- Data section -

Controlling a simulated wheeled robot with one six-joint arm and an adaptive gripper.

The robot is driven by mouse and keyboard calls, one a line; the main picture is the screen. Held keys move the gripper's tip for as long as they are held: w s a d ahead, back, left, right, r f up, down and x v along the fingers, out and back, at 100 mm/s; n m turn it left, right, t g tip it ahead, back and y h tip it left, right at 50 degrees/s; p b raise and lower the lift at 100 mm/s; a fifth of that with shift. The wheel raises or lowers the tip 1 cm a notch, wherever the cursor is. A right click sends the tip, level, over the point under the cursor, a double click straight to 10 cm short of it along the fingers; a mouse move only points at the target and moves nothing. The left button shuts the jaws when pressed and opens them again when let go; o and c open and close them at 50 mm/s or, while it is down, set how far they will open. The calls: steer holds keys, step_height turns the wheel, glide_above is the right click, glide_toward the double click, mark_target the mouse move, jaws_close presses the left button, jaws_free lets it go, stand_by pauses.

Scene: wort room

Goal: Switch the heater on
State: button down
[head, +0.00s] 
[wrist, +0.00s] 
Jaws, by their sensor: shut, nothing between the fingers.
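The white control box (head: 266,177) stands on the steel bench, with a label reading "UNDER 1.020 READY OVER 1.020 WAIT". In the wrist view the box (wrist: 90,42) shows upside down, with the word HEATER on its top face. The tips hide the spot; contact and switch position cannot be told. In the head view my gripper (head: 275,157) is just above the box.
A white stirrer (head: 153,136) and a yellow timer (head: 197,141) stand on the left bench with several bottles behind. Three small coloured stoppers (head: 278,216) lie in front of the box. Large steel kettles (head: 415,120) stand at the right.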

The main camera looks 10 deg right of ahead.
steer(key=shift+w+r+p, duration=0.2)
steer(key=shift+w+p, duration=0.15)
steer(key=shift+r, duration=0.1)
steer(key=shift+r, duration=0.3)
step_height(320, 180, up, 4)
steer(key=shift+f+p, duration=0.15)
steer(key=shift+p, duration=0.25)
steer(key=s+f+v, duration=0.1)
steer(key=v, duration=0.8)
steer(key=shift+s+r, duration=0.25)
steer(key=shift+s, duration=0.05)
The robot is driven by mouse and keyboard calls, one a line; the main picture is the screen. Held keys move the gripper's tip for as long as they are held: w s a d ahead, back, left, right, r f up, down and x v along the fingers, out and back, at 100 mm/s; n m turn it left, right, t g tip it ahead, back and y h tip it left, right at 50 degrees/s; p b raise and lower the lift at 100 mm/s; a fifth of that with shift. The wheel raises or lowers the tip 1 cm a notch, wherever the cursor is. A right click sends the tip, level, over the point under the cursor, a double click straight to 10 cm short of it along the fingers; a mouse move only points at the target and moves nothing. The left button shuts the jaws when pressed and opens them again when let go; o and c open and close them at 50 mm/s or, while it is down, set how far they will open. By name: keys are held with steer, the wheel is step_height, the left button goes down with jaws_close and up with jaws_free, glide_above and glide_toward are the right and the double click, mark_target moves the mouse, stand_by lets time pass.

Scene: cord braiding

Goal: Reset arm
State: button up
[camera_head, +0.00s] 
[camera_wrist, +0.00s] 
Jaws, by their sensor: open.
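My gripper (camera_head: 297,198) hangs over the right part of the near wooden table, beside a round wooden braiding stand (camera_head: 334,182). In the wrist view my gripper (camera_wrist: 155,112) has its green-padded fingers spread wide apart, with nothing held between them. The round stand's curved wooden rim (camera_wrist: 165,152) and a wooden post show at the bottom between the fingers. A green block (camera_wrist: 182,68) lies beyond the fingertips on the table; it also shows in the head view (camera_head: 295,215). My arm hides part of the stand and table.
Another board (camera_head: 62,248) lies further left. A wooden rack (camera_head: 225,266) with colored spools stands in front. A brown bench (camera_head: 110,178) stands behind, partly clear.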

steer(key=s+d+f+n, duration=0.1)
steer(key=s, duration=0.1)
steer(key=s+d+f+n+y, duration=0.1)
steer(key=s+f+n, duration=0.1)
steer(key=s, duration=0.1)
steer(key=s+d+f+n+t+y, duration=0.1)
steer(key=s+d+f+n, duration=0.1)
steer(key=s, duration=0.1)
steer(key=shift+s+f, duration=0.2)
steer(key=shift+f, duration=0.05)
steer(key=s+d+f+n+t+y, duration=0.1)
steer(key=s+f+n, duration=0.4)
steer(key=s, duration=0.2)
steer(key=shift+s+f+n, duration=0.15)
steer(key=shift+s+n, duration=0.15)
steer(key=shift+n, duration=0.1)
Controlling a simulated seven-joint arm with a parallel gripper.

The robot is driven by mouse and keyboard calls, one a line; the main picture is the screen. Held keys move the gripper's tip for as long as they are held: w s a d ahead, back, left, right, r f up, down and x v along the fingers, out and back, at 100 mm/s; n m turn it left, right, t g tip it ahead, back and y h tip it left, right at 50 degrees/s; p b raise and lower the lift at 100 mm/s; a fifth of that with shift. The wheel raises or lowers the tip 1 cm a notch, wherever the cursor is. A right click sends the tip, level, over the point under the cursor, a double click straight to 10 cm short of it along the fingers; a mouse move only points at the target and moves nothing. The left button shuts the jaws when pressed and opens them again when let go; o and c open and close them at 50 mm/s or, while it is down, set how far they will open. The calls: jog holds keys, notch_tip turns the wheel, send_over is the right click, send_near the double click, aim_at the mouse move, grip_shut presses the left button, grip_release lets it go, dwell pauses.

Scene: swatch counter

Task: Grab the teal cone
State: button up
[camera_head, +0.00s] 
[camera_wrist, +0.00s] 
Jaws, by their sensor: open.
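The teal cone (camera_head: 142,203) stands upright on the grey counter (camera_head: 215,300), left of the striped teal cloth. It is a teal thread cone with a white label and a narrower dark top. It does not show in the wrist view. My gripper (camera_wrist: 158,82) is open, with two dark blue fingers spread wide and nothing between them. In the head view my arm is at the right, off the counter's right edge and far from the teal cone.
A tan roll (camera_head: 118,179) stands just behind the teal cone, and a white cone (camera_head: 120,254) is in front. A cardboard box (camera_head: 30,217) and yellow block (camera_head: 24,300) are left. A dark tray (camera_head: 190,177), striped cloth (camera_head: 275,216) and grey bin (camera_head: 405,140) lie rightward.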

- Challenge -
Please repeat all the records above exactly as they appear.

- Task solution -
Controlling a simulated wheeled robot with one six-joint arm and an adaptive gripper.

The robot is driven by mouse and keyboard calls, one a line; the main picture is the screen. Held keys move the gripper's tip for as long as they are held: w s a d ahead, back, left, right, r f up, down and x v along the fingers, out and back, at 100 mm/s; n m turn it left, right, t g tip it ahead, back and y h tip it left, right at 50 degrees/s; p b raise and lower the lift at 100 mm/s; a fifth of that with shift. The wheel raises or lowers the tip 1 cm a notch, wherever the cursor is. A right click sends the tip, level, over the point under the cursor, a double click straight to 10 cm short of it along the fingers; a mouse move only points at the target and moves nothing. The left button shuts the jaws when pressed and opens them again when let go; o and c open and close them at 50 mm/s or, while it is down, set how far they will open. The calls: steer holds keys, step_height turns the wheel, glide_above is the right click, glide_toward the double click, mark_target the mouse move, jaws_close presses the left button, jaws_free lets it go, stand_by pauses.

Scene: wort room

Goal: Switch the heater on
State: button down
[head, +0.00s] 
[wrist, +0.00s] 
Jaws, by their sensor: shut, nothing between the fingers.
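The white control box (head: 266,177) stands on the steel bench, with a label reading "UNDER 1.020 READY OVER 1.020 WAIT". In the wrist view the box (wrist: 90,42) shows upside down, with the word HEATER on its top face. The tips hide the spot; contact and switch position cannot be told. In the head view my gripper (head: 275,157) is just above the box.
A white stirrer (head: 153,136) and a yellow timer (head: 197,141) stand on the left bench with several bottles behind. Three small coloured stoppers (head: 278,216) lie in front of the box. Large steel kettles (head: 415,120) stand at the right.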

The main camera looks 10 deg right of ahead.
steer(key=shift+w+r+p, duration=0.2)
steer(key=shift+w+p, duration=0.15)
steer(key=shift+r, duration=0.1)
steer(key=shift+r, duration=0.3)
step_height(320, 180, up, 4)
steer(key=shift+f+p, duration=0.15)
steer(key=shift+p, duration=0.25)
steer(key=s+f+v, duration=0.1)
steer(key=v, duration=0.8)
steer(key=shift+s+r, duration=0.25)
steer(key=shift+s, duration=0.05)
The robot is driven by mouse and keyboard calls, one a line; the main picture is the screen. Held keys move the gripper's tip for as long as they are held: w s a d ahead, back, left, right, r f up, down and x v along the fingers, out and back, at 100 mm/s; n m turn it left, right, t g tip it ahead, back and y h tip it left, right at 50 degrees/s; p b raise and lower the lift at 100 mm/s; a fifth of that with shift. The wheel raises or lowers the tip 1 cm a notch, wherever the cursor is. A right click sends the tip, level, over the point under the cursor, a double click straight to 10 cm short of it along the fingers; a mouse move only points at the target and moves nothing. The left button shuts the jaws when pressed and opens them again when let go; o and c open and close them at 50 mm/s or, while it is down, set how far they will open. By name: keys are held with steer, the wheel is step_height, the left button goes down with jaws_close and up with jaws_free, glide_above and glide_toward are the right and the double click, mark_target moves the mouse, stand_by lets time pass.

Scene: cord braiding

Goal: Reset arm
State: button up
[camera_head, +0.00s] 
[camera_wrist, +0.00s] 
Jaws, by their sensor: open.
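My gripper (camera_head: 297,198) hangs over the right part of the near wooden table, beside a round wooden braiding stand (camera_head: 334,182). In the wrist view my gripper (camera_wrist: 155,112) has its green-padded fingers spread wide apart, with nothing held between them. The round stand's curved wooden rim (camera_wrist: 165,152) and a wooden post show at the bottom between the fingers. A green block (camera_wrist: 182,68) lies beyond the fingertips on the table; it also shows in the head view (camera_head: 295,215). My arm hides part of the stand and table.
Another board (camera_head: 62,248) lies further left. A wooden rack (camera_head: 225,266) with colored spools stands in front. A brown bench (camera_head: 110,178) stands behind, partly clear.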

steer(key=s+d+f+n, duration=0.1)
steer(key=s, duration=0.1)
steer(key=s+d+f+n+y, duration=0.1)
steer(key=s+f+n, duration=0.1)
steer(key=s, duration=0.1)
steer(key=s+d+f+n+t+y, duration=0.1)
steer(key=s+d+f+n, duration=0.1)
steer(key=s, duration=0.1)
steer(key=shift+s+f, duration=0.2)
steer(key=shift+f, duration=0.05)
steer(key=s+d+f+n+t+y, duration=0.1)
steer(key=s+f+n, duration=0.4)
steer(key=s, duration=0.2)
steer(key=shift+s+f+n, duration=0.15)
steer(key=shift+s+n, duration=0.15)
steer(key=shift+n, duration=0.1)
Controlling a simulated seven-joint arm with a parallel gripper.

The robot is driven by mouse and keyboard calls, one a line; the main picture is the screen. Held keys move the gripper's tip for as long as they are held: w s a d ahead, back, left, right, r f up, down and x v along the fingers, out and back, at 100 mm/s; n m turn it left, right, t g tip it ahead, back and y h tip it left, right at 50 degrees/s; p b raise and lower the lift at 100 mm/s; a fifth of that with shift. The wheel raises or lowers the tip 1 cm a notch, wherever the cursor is. A right click sends the tip, level, over the point under the cursor, a double click straight to 10 cm short of it along the fingers; a mouse move only points at the target and moves nothing. The left button shuts the jaws when pressed and opens them again when let go; o and c open and close them at 50 mm/s or, while it is down, set how far they will open. The calls: jog holds keys, notch_tip turns the wheel, send_over is the right click, send_near the double click, aim_at the mouse move, grip_shut presses the left button, grip_release lets it go, dwell pauses.

Scene: swatch counter

Task: Grab the teal cone
State: button up
[camera_head, +0.00s] 
[camera_wrist, +0.00s] 
Jaws, by their sensor: open.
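The teal cone (camera_head: 142,203) stands upright on the grey counter (camera_head: 215,300), left of the striped teal cloth. It is a teal thread cone with a white label and a narrower dark top. It does not show in the wrist view. My gripper (camera_wrist: 158,82) is open, with two dark blue fingers spread wide and nothing between them. In the head view my arm is at the right, off the counter's right edge and far from the teal cone.
A tan roll (camera_head: 118,179) stands just behind the teal cone, and a white cone (camera_head: 120,254) is in front. A cardboard box (camera_head: 30,217) and yellow block (camera_head: 24,300) are left. A dark tray (camera_head: 190,177), striped cloth (camera_head: 275,216) and grey bin (camera_head: 405,140) lie rightward.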

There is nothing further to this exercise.